New decided Sterling’s testimony did not contain anything to infer he inhaled asbestos fibers from wiring or brakes of P&H cranes at Bethlehem Steel, even if an assumption were made that they did contain asbestos fibers.
“The totality of Mr. Sterling's testimony as to P&H is as follows: Mr. Sterling worked as a chain man and crane man at Bethlehem Steel. His job consisted of chaining up big piles of steel and putting them in a run and piling them. In doing so, he operated cranes, including P&H cranes. As a chain man, he would observe dust coming from the wheels of the cranes,” New said.
“Mr. Sterling did not testify to any information as to the nature of the dust, how far he was from the dust, whether he inhaled the dust, or whether the dust he observed contained asbestos.”
New concluded that absent information was enough to uphold the previous decision of summary judgment for P&H. The Sterlings then appealed New’s ruling to the Pennsylvania Superior Court.
The matter appeared before President Judge Susan Peikes Gantman, Judge Jacqueline O. Shogan and Judge Cheryl Lynn Allen. Gantman authored the opinion for all three judges, released Friday.
Gantman cited specific criteria needed to overturn a ruling for summary judgment in asbestos litigation.
“In order for a plaintiff to defeat a motion for summary judgment, a plaintiff must present evidence to show that he inhaled asbestos fibers shed by the specific manufacturer’s product,” Gantman wrote.
“Therefore, a plaintiff must establish more than the presence of asbestos in the workplace; he must prove that he worked in the vicinity of the product’s use. Summary judgment is proper when the plaintiff has failed to establish that the defendants’ products were the cause of plaintiff’s injury.”
Per precedent of Pennsylvania courts relating to evidentiary evaluation in asbestos litigation at the summary judgment stage, Gantman sought to apply the “frequency, regularity, proximity” standards derived from Eckenrod v.

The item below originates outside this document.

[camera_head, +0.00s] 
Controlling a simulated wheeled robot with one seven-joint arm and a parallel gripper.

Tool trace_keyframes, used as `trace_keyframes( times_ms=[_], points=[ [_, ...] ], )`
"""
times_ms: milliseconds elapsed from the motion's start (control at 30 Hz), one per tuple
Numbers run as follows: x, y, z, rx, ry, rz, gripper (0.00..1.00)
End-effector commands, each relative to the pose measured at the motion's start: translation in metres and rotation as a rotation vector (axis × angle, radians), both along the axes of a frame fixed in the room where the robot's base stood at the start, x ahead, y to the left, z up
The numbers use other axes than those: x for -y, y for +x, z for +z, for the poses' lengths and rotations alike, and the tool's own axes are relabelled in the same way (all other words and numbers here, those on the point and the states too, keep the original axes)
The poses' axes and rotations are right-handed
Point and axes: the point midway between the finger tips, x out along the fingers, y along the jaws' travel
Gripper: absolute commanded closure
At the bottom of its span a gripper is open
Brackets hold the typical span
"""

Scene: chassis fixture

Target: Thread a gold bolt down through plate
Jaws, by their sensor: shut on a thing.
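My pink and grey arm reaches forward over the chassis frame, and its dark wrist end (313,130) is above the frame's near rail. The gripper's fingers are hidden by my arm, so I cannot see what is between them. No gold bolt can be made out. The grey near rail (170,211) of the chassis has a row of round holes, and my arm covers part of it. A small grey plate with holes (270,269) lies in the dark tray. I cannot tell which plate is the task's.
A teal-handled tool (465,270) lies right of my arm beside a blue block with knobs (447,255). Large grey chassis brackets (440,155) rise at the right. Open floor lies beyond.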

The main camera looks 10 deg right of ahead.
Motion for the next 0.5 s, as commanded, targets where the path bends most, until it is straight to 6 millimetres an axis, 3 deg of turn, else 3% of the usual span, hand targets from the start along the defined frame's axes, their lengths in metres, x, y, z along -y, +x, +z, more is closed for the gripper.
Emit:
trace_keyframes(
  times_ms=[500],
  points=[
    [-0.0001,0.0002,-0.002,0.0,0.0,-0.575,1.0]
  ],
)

GAF Corp. to Sterling’s testimony.
Though conceding they “do not establish a rigid standard with an absolute threshold necessary to support liability," Gantman said the frequency, regularity and proximity standards are used to separate cases where a plaintiff can provide sufficient evidence of a “significant likelihood” asbestos inhalation was caused by exposure to a defendant’s product, from other cases where exposure was at most, casual or minimal.

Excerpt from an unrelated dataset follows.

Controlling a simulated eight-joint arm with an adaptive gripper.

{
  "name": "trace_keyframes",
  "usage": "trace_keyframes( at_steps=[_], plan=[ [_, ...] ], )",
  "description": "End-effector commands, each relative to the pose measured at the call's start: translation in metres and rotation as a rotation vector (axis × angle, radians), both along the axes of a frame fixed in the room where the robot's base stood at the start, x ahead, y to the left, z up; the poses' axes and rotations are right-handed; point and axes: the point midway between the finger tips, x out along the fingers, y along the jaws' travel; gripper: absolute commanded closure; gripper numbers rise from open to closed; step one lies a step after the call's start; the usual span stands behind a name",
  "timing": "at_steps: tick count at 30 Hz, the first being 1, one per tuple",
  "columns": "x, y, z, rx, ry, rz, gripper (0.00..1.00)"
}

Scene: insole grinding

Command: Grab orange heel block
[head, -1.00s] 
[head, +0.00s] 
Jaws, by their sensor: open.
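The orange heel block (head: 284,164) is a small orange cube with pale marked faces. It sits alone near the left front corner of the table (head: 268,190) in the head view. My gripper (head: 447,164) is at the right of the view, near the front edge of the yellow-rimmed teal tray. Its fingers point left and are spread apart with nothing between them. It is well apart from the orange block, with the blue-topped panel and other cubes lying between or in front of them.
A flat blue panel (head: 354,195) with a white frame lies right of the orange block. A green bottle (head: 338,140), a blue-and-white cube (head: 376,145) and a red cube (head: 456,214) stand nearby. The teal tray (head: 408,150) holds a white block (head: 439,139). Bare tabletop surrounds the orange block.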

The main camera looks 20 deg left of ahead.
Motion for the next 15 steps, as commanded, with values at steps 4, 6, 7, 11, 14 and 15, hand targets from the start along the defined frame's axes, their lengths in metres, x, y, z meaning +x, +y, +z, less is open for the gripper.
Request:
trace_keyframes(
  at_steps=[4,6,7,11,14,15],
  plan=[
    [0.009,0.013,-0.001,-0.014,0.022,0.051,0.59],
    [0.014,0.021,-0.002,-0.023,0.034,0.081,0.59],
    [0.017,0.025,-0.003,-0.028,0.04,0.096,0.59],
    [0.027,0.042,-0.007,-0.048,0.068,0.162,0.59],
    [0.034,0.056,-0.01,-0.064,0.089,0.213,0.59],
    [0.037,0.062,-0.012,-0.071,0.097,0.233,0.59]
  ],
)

Gantman referred to P&H’s earlier admission that it had previously sold “some equipment and replacement component parts containing small amounts of asbestos," but concluded that these same admissions were “insufficient” to establish Sterling worked on that same equipment or replacement component parts at Bethlehem Steel.

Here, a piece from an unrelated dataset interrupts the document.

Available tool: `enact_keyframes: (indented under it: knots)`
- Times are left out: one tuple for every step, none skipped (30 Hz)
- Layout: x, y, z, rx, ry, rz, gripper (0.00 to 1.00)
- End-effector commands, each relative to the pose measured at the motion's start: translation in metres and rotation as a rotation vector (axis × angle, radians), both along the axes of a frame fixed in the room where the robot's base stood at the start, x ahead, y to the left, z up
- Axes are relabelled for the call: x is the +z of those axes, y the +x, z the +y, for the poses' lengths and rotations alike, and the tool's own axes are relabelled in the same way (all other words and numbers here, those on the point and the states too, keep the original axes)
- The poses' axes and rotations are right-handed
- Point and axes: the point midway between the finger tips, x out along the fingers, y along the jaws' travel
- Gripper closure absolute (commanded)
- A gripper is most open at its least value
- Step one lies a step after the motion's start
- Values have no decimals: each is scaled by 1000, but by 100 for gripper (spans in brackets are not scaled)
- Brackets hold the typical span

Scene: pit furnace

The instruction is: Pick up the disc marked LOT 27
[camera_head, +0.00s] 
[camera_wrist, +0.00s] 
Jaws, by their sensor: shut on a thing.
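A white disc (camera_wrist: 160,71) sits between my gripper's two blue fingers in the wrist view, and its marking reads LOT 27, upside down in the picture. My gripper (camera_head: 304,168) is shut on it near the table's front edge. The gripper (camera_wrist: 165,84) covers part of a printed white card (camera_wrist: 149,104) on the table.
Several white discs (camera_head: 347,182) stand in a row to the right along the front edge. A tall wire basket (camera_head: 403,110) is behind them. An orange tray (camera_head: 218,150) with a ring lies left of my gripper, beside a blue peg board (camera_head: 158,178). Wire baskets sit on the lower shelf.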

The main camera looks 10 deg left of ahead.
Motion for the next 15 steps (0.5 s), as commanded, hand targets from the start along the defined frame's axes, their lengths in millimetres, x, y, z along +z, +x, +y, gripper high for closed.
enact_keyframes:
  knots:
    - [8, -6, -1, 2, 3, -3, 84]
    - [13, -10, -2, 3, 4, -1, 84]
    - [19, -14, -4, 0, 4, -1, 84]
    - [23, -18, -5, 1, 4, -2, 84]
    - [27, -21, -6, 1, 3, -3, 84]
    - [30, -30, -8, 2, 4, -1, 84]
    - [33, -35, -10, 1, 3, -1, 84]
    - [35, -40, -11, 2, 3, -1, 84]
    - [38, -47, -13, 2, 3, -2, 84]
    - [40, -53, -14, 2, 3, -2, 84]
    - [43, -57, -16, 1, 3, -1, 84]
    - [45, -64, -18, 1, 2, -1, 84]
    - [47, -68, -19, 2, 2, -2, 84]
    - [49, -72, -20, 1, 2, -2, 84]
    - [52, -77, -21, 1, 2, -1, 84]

According to P&H’s website, it sold its crane business in 1997 and no longer support that manufacturing line.
In Gantman’s opinion, she found Norman did not sufficiently prove his alleged exposure to asbestos was purely resultant from P&H’s cranes.
“Appellant Mr. Sterling also admitted he worked mostly on cranes supplied by other companies,” Gantman opined. “Although Appellant Mr. Sterling testified he saw dust emanate from the wheel area of the cranes when the brakes were applied, he conceded there were multiple sources of dust in the beam yard.”
“Moreover, the testimony of other former Bethlehem Steel employees provided no information regarding the frequency, regularity, or proximity of Appellant Mr. Sterling’s own alleged exposure to asbestos in P&H products,” Gantman wrote.
On behalf of the Superior Court, Gantman concluded that the plaintiffs failed to provide evidence directly tying Sterling’s asbestos inhalation to P&H cranes.
“Appellants thus failed to adduce evidence sufficient to support an inference that Appellant Mr. Sterling inhaled asbestos from component parts of P&H cranes. Therefore, the court properly entered summary judgment in favor of P&H," Gantman wrote.